New Jersey Superior Court, Appellate Division

Decided: July 12, 1985.


On appeal from the New Jersey Casino Control Commission.

McElroy, Dreier and Shebell. The opinion of the court was delivered by Shebell, J.A.D.


[203 NJSuper Page 233] In this appeal the Atlantic City Casino Hotel Association challenges the validity of the July 2, 1984 amendments to the license fee and work permit regulations of the Casino Control Commission, 16 N.J.R. 1809, as well as the provisions of N.J.A.C.

[203 NJSuper Page 234]

19:41-9.4(f). Following the Commission's publication of its proposals in the New Jersey Register the Association filed written objections to the proposed amendments, appeared at the public meeting on the amendments and orally expressed its opposition.

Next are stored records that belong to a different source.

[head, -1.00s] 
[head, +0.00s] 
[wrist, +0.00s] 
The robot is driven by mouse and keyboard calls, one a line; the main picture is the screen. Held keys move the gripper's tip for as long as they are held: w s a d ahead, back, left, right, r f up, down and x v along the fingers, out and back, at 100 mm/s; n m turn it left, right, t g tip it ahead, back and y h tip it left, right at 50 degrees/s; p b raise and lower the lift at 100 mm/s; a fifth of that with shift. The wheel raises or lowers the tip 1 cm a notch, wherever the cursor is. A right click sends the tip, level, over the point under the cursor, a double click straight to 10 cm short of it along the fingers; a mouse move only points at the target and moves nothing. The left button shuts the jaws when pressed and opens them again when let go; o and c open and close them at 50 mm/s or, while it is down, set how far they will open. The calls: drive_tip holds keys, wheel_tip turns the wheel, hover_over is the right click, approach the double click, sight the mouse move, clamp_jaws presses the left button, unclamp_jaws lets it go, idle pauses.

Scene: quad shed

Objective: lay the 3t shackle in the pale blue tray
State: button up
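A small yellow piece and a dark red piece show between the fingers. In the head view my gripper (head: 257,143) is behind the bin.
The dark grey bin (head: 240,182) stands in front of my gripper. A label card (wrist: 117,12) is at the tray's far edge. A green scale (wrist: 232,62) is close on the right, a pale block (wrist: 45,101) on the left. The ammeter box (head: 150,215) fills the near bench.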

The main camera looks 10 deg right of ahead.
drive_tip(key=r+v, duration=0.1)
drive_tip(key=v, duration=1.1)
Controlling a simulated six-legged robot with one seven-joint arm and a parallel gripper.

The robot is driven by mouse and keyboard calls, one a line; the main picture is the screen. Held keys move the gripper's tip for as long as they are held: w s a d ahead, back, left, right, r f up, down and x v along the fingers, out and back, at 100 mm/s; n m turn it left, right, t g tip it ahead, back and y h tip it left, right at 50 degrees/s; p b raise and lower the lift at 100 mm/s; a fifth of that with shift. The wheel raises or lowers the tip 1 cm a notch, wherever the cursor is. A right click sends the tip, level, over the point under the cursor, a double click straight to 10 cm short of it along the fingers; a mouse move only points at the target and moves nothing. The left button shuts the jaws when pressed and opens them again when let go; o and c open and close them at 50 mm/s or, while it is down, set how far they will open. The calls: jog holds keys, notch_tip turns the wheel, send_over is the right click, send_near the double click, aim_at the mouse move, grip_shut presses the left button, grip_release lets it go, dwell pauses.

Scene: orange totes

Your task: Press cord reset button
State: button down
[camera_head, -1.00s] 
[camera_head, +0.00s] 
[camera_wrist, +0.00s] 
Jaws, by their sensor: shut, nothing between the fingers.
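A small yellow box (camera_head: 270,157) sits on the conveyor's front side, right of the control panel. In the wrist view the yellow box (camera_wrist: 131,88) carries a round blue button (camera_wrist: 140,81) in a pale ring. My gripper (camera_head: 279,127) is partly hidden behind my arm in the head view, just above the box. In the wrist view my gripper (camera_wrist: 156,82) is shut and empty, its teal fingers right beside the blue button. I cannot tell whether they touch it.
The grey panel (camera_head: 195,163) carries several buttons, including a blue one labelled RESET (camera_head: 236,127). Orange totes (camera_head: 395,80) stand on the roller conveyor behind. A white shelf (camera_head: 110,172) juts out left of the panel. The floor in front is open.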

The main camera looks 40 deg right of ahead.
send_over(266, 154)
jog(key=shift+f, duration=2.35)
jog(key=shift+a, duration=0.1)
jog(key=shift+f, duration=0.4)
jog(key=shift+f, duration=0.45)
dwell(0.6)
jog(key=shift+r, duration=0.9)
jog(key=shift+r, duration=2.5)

Its principal objection is that the regulations do not require other licensees to pay the Commission's full cost of investigating, processing and regulating them, thereby shifting to the casinos the burden of paying for any shortfall. Appellant's motion for a stay of implementation of the amended regulations pending this appeal was denied by this court and by our Supreme Court.


Appellant first attacks the amendment to N.J.A.C. 19:41-9.5 which increased the work permit fee charged a casino for each employee from $30 to $50 per year. The regulation states:

In accordance with Sections 106 and 142 of the Act [ N.J.S.A. 5:12-106 & -142], a casino licensee shall obtain work permits for all persons appointed or employed by such licensee. Each casino licensee shall pay an annual fee of $50.00 for each work permit obtained.

The Casino Control Act as it concerns work permit fees provides:

The commission shall, by regulation, establish annual fees for the issuance and renewal of work permits for the various classes of employees, which fees shall be payable by the employer licensee. [ N.J.S.A. 5:12-142]

Appellant asserts that the $50 fee so far exceeds the actual cost to the Commission that it compels the conclusion that the Commission is using the fee as a "disguised technique for raising revenue" for its general operations.

Appellant requested from the Commission certain figures concerning its operation and concludes from the information supplied that the Commission's expenditures in processing work permits for the period from 1979 to 1983 were about $375,000, while the revenue from work permit fees totalled $5.5 million. The Commission has not attempted to refute these figures but instead argues that there is no impropriety and that the work permit process must be seen in the larger context of employee licensing and regulation to which the Commission devotes vast

[203 NJSuper Page 235]

resources which are not funded by any specific fees. It declared in its brief:

The Commission points out that the Act creates two categories of licensees: the casinos themselves (N.J.S.A. 5:12-139) and casino employees (N.J.S.A. 5:12-141 & -142). It notes that with regard to the licensing of casinos the statute specifically provides that the licensing fees are to be based on actual costs, whereas in dealing with fees to be assessed to employee licensees (N.J.S.A. 5:12-141) and to the casinos for employee work permits (N.J.S.A. 5:12-142) the statute fails to provide that the fees be based upon costs. The Commission concludes that the differing treatment of these two categories of licensees "reflects a legislative recognition and judgment that casino applicants and licensees benefit directly or indirectly from all aspects of the regulatory process and are best suited to bear the largest share of the costs incurred by the agencies in implementing that process." N.J.A.C. 19:41-9.1b.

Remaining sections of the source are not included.